C’est d’abord qu’il n’a jamais pu se séparer entièrement de la religion, ni complètement renoncer atout ce que le mot même de « religion » enveloppait pour lui de « saint » et de « sacré. » C’est ensuite que, tout en essayant de se railler de ceux qui concluent, « des bienfaits de l’Eglise et des effets de la Bible, » à l’institution « miraculeuse » de l’une et à la « révélation » de l’autre, il est lui-même demeuré l’un d’eux. « A tout prendre et en fait, a-t-il écrit dans ses Religions d’autorité, où trouverez-vous une plus haute et plus universelle école de respect et de vertu que l’Église, un moyen de consolation plus efficace que la communion des frères, un abri tutélaire plus sûr pour les âmes encore mineures ? Et quel rôle historique comparable à celui de l’Église dans l’histoire de la civilisation européenne ? D’autre part, que dirons-nous de la Bible qui ne soit au-dessous de la réalité ? C’est le livre par excellence, la lumière des consciences, le pain des âmes, le ferment de toutes les réformes. C’est la lampe suspendue aux voûtes du sanctuaire pour éclairer tous ceux qui cherchent Dieu ! Aux destinées de la Bible sont attachées les destinées de la sainteté sur la terre. » Et c’est encore, et enfin, qu’en s’évertuant à dire le contraire, l’auteur des Religions d’autorité n’a pas pu se défaire ou se défendre de l’idée qu’à l’empire des religions sur la terre étaient suspendues non seulement les destinées de la « sainteté, » mais l’avenir même de la « morale. »

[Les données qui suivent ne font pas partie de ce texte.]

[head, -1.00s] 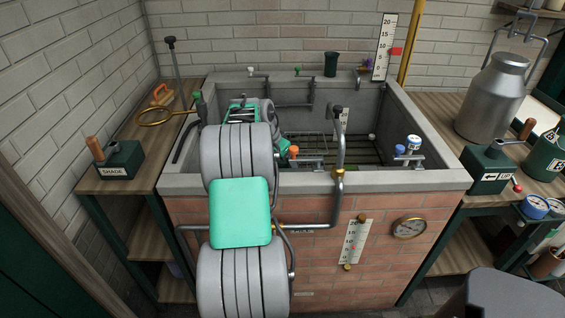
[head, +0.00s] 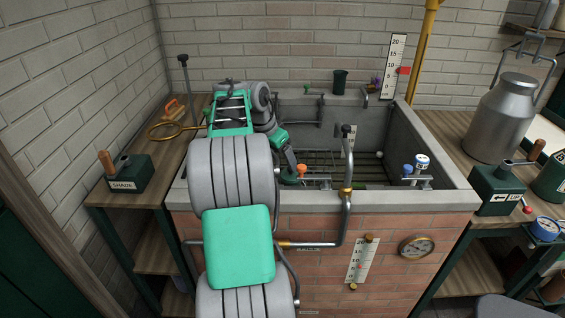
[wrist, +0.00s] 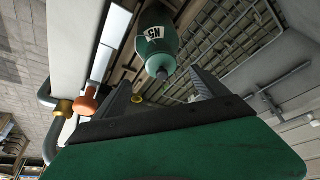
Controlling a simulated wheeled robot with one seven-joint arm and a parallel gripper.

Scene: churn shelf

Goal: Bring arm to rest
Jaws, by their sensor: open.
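My gripper (wrist: 165,88) is open in the wrist view, with its two dark fingers apart and nothing held between them. A green bottle (wrist: 157,42) with a white label lies beyond the fingertips in that view, apart from them as far as I can tell. In the head view my arm rises over the front left of the stone basin (head: 420,200), and its end (head: 288,158) points down inside the front wall, close to an orange-knobbed tap (head: 301,171). The fingertips are hard to make out there.
A wooden side shelf (head: 150,205) at left holds the SHADE lever box (head: 124,172) and a brass ring (head: 172,131). A bent pipe (head: 348,165) stands at the front wall. A metal churn (head: 500,118) stands at right. A wire rack (wrist: 255,62) shows in the wrist view.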

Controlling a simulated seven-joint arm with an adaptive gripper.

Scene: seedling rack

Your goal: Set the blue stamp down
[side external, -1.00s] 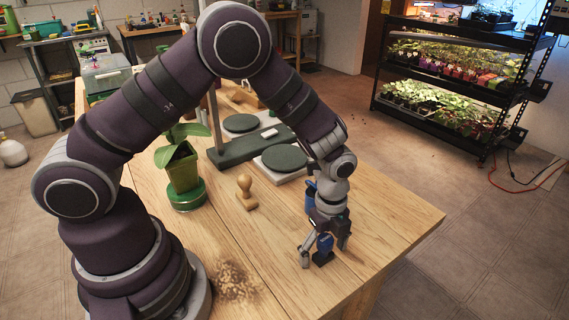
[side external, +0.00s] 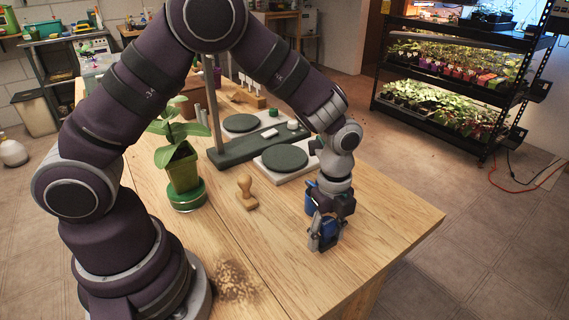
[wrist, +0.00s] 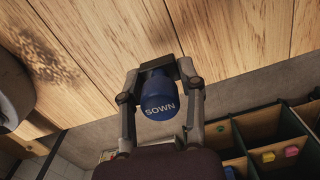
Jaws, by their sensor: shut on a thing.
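The blue stamp (wrist: 158,98) sits between my gripper's fingers in the wrist view, with the word SOWN on its rounded blue top. My gripper (side external: 324,242) is shut on it near the right part of the wooden table in the side view. There the fingers partly hide the stamp (side external: 326,236). It looks close above the tabletop; I cannot tell whether its base touches the wood.
A wooden stamp (side external: 246,194) stands left of my gripper. A potted plant (side external: 182,168) is farther left. White scales with dark round pads (side external: 284,158) and a green stand lie behind. The table (side external: 395,212) is clear at the right and front.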

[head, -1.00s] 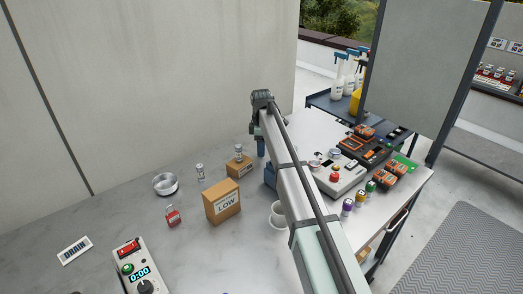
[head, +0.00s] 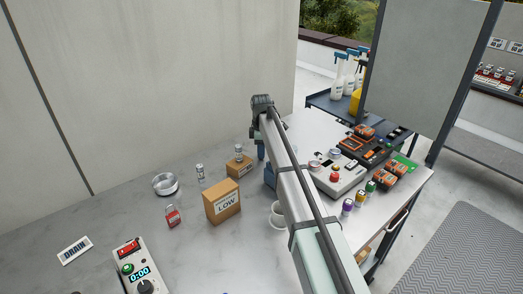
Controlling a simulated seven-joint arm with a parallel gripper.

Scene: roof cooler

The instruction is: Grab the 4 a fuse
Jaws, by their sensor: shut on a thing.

J’ai cité plus haut cette parole : « Si la morale ne souffre pas du caractère subjectif de son principe, pourquoi la religion en souffrirait-elle ? » Ce n’est là que ce qu’on appelle un argument de conversation. Sabatier n’ignorait pas, il ne pouvait pas ignorer, et, en admettant qu’il refusât d’y croire, il ne pouvait s’empêcher de sentir intérieurement, et comme instinctivement, que « la morale souffre du caractère subjectif de son principe. »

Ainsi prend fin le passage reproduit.